Do this =>
Pictures in the data below are not part of the copy; transcribe everything else exactly.

======

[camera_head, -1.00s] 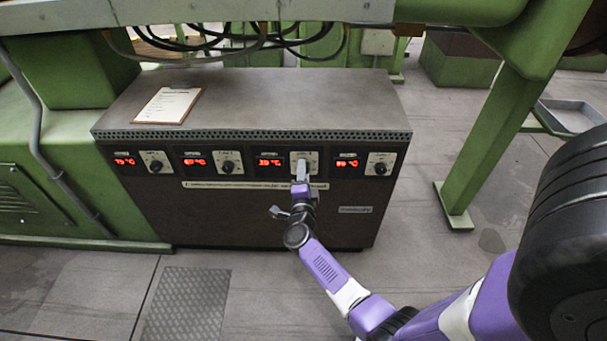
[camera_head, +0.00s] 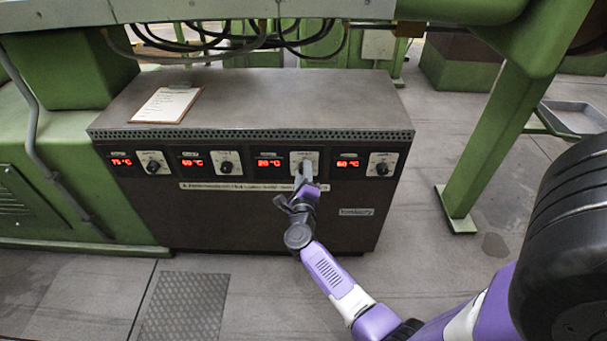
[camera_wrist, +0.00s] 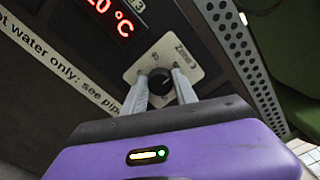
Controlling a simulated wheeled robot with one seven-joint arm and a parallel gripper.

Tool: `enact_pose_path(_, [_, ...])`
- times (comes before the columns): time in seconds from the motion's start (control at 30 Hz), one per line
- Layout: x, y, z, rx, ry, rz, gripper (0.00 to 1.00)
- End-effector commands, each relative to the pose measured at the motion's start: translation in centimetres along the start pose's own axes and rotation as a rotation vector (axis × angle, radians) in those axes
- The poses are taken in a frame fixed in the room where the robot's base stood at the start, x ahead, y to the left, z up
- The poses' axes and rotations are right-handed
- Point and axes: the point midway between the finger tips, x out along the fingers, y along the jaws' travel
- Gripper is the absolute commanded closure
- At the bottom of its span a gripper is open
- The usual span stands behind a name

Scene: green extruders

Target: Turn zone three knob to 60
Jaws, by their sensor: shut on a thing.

======

In response =>
[camera_head, -1.00s] 
[camera_head, +0.00s] 
[camera_wrist, +0.00s] 
Controlling a simulated wheeled robot with one seven-joint arm and a parallel gripper.

Tool: `enact_pose_path(_, [_, ...])`
- times (comes before the columns): time in seconds from the motion's start (control at 30 Hz), one per line
- Layout: x, y, z, rx, ry, rz, gripper (0.00 to 1.00)
- End-effector commands, each relative to the pose measured at the motion's start: translation in centimetres along the start pose's own axes and rotation as a rotation vector (axis × angle, radians) in those axes
- The poses are taken in a frame fixed in the room where the robot's base stood at the start, x ahead, y to the left, z up
- The poses' axes and rotations are right-handed
- Point and axes: the point midway between the finger tips, x out along the fingers, y along the jaws' travel
- Gripper is the absolute commanded closure
- At the bottom of its span a gripper is open
- The usual span stands behind a name

Scene: green extruders

Target: Turn zone three knob to 60
Jaws, by their sensor: shut on a thing.

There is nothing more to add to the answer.